Problem statement> All of the data below should be written out exactly.

Supplied information>
----
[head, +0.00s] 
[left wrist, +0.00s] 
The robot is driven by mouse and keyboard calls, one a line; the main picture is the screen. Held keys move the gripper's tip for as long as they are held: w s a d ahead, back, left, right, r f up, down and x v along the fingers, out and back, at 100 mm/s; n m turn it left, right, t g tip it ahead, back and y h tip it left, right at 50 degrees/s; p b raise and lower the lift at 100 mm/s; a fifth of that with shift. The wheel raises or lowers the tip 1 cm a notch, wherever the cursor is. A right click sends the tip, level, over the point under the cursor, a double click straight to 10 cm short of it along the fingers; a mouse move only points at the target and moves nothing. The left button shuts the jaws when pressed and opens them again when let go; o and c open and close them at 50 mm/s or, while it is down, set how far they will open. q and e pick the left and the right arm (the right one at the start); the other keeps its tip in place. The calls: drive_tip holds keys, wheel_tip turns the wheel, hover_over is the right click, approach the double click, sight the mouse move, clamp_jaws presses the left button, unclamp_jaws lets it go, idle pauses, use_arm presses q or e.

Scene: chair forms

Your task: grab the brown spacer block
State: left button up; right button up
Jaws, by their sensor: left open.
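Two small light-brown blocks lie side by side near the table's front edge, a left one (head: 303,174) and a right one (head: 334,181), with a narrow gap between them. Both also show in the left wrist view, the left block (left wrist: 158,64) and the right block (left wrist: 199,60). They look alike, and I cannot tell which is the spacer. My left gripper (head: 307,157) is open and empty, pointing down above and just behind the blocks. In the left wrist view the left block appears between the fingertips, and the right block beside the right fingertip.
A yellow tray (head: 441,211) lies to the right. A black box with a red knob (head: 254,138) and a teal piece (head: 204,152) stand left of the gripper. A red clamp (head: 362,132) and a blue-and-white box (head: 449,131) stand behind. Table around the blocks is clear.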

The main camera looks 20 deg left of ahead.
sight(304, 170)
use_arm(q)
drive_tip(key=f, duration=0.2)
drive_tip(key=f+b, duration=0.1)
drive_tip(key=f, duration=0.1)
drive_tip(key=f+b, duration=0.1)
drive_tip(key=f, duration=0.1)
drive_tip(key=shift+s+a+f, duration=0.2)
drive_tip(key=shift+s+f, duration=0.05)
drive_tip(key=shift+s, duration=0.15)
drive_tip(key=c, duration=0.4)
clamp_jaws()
----
Result>
[head, +0.00s] 
[left wrist, +0.00s] 
The robot is driven by mouse and keyboard calls, one a line; the main picture is the screen. Held keys move the gripper's tip for as long as they are held: w s a d ahead, back, left, right, r f up, down and x v along the fingers, out and back, at 100 mm/s; n m turn it left, right, t g tip it ahead, back and y h tip it left, right at 50 degrees/s; p b raise and lower the lift at 100 mm/s; a fifth of that with shift. The wheel raises or lowers the tip 1 cm a notch, wherever the cursor is. A right click sends the tip, level, over the point under the cursor, a double click straight to 10 cm short of it along the fingers; a mouse move only points at the target and moves nothing. The left button shuts the jaws when pressed and opens them again when let go; o and c open and close them at 50 mm/s or, while it is down, set how far they will open. q and e pick the left and the right arm (the right one at the start); the other keeps its tip in place. The calls: drive_tip holds keys, wheel_tip turns the wheel, hover_over is the right click, approach the double click, sight the mouse move, clamp_jaws presses the left button, unclamp_jaws lets it go, idle pauses, use_arm presses q or e.

Scene: chair forms

Your task: grab the brown spacer block
State: left button up; right button up
Jaws, by their sensor: left open.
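Two small light-brown blocks lie side by side near the table's front edge, a left one (head: 303,174) and a right one (head: 334,181), with a narrow gap between them. Both also show in the left wrist view, the left block (left wrist: 158,64) and the right block (left wrist: 199,60). They look alike, and I cannot tell which is the spacer. My left gripper (head: 307,157) is open and empty, pointing down above and just behind the blocks. In the left wrist view the left block appears between the fingertips, and the right block beside the right fingertip.
A yellow tray (head: 441,211) lies to the right. A black box with a red knob (head: 254,138) and a teal piece (head: 204,152) stand left of the gripper. A red clamp (head: 362,132) and a blue-and-white box (head: 449,131) stand behind. Table around the blocks is clear.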

The main camera looks 20 deg left of ahead.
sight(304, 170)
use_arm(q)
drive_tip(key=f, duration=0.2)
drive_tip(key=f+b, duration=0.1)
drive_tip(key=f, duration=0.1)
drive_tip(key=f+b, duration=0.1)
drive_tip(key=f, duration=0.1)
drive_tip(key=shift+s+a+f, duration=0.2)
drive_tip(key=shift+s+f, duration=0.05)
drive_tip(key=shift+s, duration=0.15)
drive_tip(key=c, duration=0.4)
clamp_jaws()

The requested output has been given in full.